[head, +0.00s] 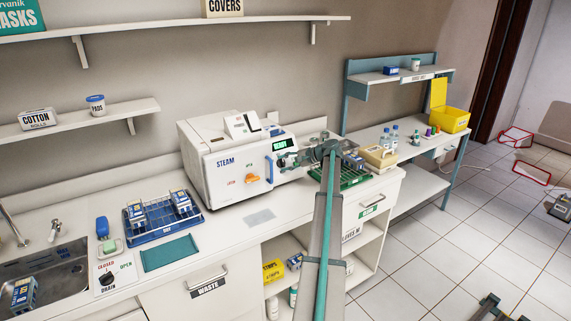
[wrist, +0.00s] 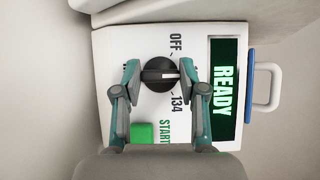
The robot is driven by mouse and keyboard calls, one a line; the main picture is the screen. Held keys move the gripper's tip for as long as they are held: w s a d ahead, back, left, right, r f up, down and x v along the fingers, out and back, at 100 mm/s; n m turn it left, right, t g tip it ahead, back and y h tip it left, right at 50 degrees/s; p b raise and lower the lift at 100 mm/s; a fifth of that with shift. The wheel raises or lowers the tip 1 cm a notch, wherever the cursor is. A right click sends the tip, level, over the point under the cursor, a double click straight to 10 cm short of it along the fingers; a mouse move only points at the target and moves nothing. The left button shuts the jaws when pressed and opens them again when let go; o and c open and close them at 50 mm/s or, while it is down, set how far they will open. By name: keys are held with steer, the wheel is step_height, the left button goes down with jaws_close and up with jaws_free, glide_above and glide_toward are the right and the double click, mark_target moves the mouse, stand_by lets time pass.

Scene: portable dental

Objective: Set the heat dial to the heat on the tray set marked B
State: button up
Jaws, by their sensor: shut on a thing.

= = =

Give back the lines of the listing from the one with "State: button up" through the end, both included, exactly as written and with nothing added.

State: button up
Jaws, by their sensor: shut on a thing.

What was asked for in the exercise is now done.